LA Sleeve’s Metchkoff echoes this. “As far as interference fit goes, the theories have actually changed a bit over the past few years. Therefore, if the sleeve diameter is 4.500?, the installer would consider .004? interference fit. In an iron block, that can be catastrophic. If the block has been mildly fractured, the press fit will possibly crack the block, rendering it disabled. But with the use of today’s high-tech sleeve retaining compound (available from Loctite), press fit is reduced greatly. Generally, the most press a sleeve will need in an iron block would be .002? and in an aluminum block it’s recommended to go with .0035.?”
Catapang from Darton says today’s sleeves offer a variety of materials and technologies to bridge the cylinder hole and the surrounding mass of the engine block. “By design and necessity, diesel sleeves are wet, thick walled and of superior material to withstand hundreds of thousands of miles of very high cylinder pressures and high heat. Conversely, small displacement car engines usually have aluminum engines with a ‘cast-in’ cast iron sleeve and minimal wall thickness separating the cylinders because of the low horsepower output.”
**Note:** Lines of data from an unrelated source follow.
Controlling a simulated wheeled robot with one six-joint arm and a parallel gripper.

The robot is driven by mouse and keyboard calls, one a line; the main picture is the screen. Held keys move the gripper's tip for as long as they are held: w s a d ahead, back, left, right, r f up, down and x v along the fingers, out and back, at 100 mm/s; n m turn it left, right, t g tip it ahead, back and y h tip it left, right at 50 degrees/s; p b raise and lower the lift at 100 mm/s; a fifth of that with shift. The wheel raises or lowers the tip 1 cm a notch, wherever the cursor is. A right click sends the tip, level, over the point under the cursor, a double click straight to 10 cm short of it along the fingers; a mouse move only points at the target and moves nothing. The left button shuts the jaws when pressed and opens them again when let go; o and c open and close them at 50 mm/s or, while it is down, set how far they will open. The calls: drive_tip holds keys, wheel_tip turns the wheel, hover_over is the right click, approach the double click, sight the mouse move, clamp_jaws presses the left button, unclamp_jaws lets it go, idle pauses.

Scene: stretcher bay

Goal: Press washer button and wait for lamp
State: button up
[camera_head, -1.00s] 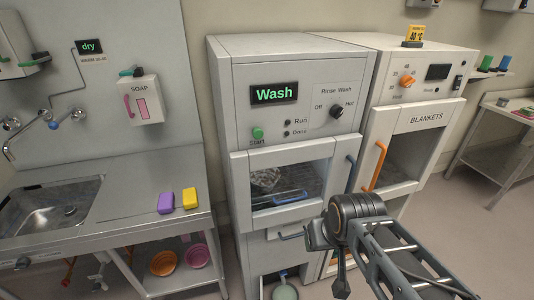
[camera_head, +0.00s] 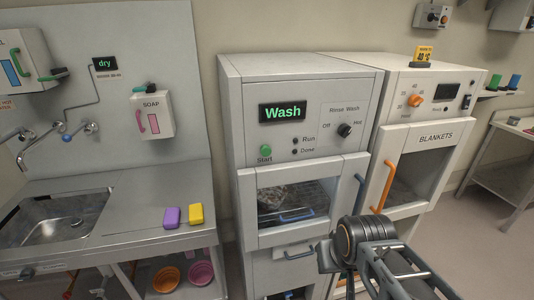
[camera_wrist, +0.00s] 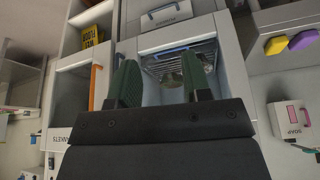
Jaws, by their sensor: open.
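The washer (camera_head: 300,75) is a grey cabinet with a display reading "Wash" in green. Its green Start button (camera_head: 265,151) is at the lower left of the panel. The small Run lamp (camera_head: 295,140) and Done lamp (camera_head: 295,152) both look dark. The wrist picture is upside down, and the button is hidden there. In the head view my arm is at lower right; its fingers cannot be made out.
The blanket cabinet (camera_head: 425,112), with an orange handle (camera_head: 381,187), stands right of the washer. A sink counter (camera_head: 140,215) with a purple sponge (camera_head: 171,217) and a yellow sponge (camera_head: 196,214) is at left. A blue handle (camera_head: 360,192) sticks out at the washer's door edge.

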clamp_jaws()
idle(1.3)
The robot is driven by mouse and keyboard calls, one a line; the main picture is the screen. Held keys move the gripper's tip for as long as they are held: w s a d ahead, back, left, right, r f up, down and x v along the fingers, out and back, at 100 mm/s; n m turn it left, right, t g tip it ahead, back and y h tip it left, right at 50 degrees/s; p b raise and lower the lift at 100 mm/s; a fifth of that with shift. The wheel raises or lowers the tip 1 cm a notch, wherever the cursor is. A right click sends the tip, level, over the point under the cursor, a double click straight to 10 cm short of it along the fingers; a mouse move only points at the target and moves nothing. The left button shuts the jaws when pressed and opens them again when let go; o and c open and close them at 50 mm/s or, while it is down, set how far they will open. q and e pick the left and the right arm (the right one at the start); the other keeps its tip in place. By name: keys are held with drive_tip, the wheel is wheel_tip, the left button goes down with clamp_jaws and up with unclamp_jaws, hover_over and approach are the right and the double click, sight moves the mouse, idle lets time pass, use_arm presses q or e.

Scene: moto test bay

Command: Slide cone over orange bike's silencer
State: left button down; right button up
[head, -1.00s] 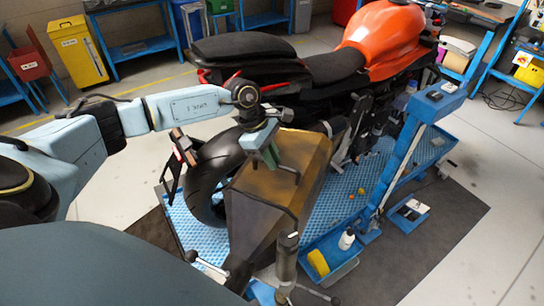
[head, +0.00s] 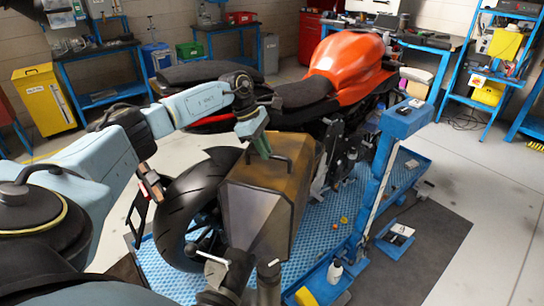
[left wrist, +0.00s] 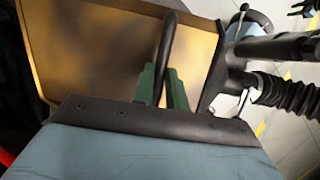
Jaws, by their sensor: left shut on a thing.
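The cone (head: 275,200) is a brown-gold, box-like hood with a grey flared front face and a black handle on top. My left gripper (head: 262,148) is shut on that handle. In the left wrist view, the green fingers (left wrist: 165,82) close around the black handle (left wrist: 168,45) above the cone's tan top (left wrist: 110,50). The orange bike (head: 350,62) stands behind, its black rear wheel (head: 190,205) left of the cone. I cannot make out the silencer; the cone may hide it. My right gripper is not in view.
A black arm with a metal lever (head: 215,257) stands in front of the cone; black corrugated hose (left wrist: 285,93) shows in the wrist view. The bike is on a blue platform (head: 330,215). A blue post (head: 385,160) stands right.

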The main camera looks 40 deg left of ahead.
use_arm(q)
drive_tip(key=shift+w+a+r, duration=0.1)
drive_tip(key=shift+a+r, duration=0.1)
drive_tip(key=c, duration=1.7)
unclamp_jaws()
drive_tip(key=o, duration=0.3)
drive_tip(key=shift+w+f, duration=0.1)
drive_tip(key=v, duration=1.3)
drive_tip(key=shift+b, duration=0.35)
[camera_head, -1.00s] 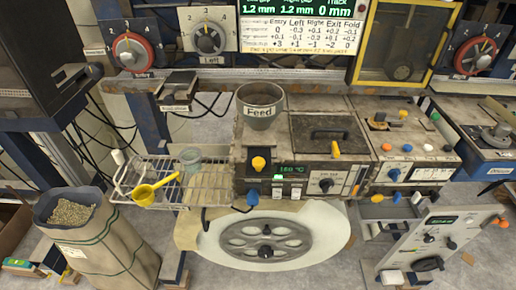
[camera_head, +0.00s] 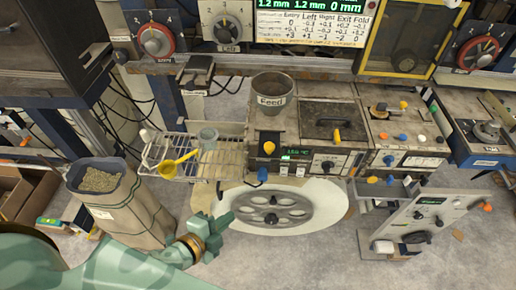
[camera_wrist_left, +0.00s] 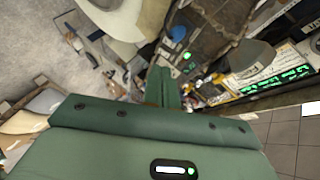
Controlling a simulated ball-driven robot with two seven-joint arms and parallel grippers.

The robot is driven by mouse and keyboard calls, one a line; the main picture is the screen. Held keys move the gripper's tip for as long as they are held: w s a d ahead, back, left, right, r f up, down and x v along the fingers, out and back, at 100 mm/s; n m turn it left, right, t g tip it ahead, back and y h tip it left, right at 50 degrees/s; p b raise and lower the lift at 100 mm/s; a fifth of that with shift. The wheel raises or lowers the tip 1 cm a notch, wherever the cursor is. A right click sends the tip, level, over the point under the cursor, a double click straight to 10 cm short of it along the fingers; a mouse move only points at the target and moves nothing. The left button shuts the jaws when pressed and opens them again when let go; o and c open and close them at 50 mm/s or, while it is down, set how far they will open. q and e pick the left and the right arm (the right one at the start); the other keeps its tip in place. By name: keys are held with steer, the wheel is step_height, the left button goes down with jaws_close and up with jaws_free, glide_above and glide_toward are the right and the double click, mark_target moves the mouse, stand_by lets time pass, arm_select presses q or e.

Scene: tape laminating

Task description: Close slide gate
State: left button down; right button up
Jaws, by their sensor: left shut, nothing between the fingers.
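The feed hopper (camera_head: 272,102), a grey pot labelled "Feed", stands on the worn machine. Below it a yellow knob (camera_head: 270,148) sits on the machine's front, with a blue knob (camera_head: 262,174) lower down. I cannot tell for sure which part is the slide gate. My left gripper (camera_head: 226,222) is green, shut and empty. It is in front of the machine, left of the round grey reel and well apart from the knobs. Its shut fingers (camera_wrist_left: 165,86) also show in the left wrist view, with the machine beyond them. My right gripper is not in view.
A wire rack (camera_head: 160,150) with a yellow scoop (camera_head: 178,164) juts out left of the machine. A sack of pellets (camera_head: 125,200) stands at the left. The reel (camera_head: 272,208) lies low in front. A grey control panel (camera_head: 425,222) stands at the right.

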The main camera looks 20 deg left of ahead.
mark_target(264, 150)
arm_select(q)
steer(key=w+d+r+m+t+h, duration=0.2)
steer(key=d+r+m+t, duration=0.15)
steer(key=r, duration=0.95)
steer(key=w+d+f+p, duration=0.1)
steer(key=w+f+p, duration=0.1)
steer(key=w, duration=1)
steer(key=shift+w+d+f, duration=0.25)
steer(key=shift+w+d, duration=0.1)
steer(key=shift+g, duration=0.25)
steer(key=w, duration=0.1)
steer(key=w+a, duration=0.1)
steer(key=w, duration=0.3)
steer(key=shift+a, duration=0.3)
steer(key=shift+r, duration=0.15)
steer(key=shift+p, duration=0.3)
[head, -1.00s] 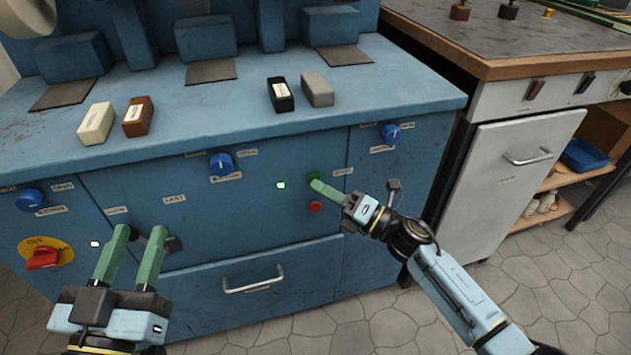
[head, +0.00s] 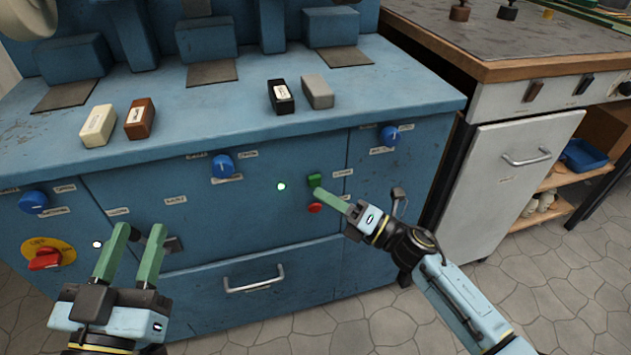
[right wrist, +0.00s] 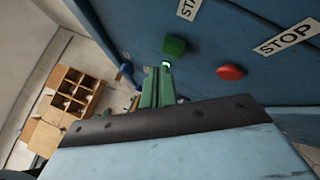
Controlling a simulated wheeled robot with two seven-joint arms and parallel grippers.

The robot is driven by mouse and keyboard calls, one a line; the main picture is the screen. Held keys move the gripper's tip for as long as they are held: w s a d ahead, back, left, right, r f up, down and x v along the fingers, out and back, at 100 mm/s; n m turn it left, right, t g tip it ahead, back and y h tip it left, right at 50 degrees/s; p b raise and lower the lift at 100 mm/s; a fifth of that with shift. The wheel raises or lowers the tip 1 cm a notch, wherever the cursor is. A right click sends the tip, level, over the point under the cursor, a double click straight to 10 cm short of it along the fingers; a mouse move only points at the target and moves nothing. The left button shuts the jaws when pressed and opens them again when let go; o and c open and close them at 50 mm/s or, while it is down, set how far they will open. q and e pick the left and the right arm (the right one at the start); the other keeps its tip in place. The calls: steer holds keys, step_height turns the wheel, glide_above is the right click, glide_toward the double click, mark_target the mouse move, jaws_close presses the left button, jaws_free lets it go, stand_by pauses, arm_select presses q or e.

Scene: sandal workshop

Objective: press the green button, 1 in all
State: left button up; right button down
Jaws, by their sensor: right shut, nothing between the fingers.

Still, despite the differences, the similarities are even greater. “The main and ONLY consideration to engine performance is to engineer a solution in which the expected horsepower output over the expected run duration of the engine is built to the task,” Catapang says. “Top Fuel engines are only supposed to last/perform for seconds. Indycar engines need to last 500 miles. NASCAR engines need to run or several hours over the course of a weekend, and street car engines need to last for thousands and thousands of miles.”
Though all involve different levels of performance, Catapang points out that the common thread is control of the combustion process. “In Top Fuel, for example, cylinder pressure may approach 25,000 psi and yet the sleeve is supposed to live and last multiple runs while sealing this tremendous pressure.”
Thanks to today’s technology, sleeve manufacturers are up to the task of supporting the performance enthusiast and engine builder alike.